11-09-2020
Çocuklarda korkular
Araştırmalar, çocukların % 90'ında korkuların olduğunu göstermiştir. Bu nedenle çocuklarımızdan korkmamalarını beklemek yanlıştır. Çocuklar çevrelerini tanıdıkça, bedensel ve zihinsel gelişimleri geliştikçe korkuyu aşacaklardır.
Araştırmalar, çocukların % 90'ında korkuların olduğunu göstermiştir. Bu nedenle çocuklarımızdan korkmamalarını beklemek yanlıştır. Çocuklar çevrelerini tanıdıkça, bedensel ve zihinsel gelişimleri geliştikçe korkuyu aşacaklardır.
Çocukların yaşlarına göre korkuları da değişim gösterir. 6. aydan itibaren bebek, yabancı kişilere, değişik ortamlara ve eşyalara karşı korkular geliştirir. Yeni gördüğü kişilere ağlayarak yaklaşır. Anneyi arar, onun kendisini terketmesinden korkar. Bu doğal bir gelişim sürecidir ve 2 yaşına kadar devam edebilir.

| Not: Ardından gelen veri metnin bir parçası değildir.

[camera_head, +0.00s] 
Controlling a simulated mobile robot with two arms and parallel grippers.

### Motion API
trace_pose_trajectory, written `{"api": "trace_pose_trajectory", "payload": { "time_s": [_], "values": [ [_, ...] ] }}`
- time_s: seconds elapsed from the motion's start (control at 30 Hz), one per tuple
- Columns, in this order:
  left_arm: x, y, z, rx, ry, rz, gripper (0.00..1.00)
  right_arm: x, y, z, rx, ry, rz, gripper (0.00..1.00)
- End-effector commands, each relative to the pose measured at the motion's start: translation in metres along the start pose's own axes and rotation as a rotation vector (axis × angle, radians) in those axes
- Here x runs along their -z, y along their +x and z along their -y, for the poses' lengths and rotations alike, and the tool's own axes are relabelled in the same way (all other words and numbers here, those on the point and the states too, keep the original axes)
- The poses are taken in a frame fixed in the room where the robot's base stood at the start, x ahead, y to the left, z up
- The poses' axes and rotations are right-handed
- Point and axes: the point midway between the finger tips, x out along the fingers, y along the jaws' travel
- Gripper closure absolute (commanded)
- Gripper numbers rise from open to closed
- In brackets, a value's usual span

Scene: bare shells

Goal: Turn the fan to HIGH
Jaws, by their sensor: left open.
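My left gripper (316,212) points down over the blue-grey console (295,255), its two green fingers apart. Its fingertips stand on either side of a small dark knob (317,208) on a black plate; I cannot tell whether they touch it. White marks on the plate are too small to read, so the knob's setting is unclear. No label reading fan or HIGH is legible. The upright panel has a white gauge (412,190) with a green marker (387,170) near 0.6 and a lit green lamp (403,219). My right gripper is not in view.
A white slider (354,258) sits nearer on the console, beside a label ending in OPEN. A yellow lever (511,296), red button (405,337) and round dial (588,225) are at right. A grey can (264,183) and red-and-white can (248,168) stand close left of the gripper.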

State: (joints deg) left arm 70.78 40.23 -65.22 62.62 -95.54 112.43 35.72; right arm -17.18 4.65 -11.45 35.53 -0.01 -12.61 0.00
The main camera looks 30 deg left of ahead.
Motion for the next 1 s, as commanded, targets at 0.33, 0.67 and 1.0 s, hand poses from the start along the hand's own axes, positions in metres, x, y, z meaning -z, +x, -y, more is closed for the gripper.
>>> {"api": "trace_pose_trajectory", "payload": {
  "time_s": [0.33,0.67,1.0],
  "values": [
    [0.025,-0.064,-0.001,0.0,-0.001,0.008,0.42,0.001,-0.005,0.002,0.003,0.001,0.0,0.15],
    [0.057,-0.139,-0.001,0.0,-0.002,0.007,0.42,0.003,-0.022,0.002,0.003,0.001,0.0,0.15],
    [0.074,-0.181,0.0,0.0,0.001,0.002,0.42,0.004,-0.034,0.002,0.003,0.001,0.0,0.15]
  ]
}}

2-5 yaşlar arası çocuklar, anne - babadan ayrılma korkusu dışında, başka korkular da edinirler. Bunlar, hayvanlardan korkma, yüksek sesten korkma, karanlıktan korkma v.s. gibi korkulardır. Anne baba bu korkuları önemsediği zaman, bunlar çocukta yerleşebilir. Bunun için de çocuk korktuğunda anne babanın onu kendi odalarına alması yanlıştır. Böyle durumlarda çocuğa korkusunun yersiz olduğunu anlatıp, onu ikna etmek gerekir. Çünkü onu odamıza aldığımız zaman çocuk, "demek ki korkmakta haklıymışım, annem babam beni korumaya aldılar" diye düşünebilir. Yapılabilecek en doğru davranış, onu sözlerle sakinleştirmeye çalışmak, odasında loş bir ışık bırakmak ve kapısını da açık bırakmaktır.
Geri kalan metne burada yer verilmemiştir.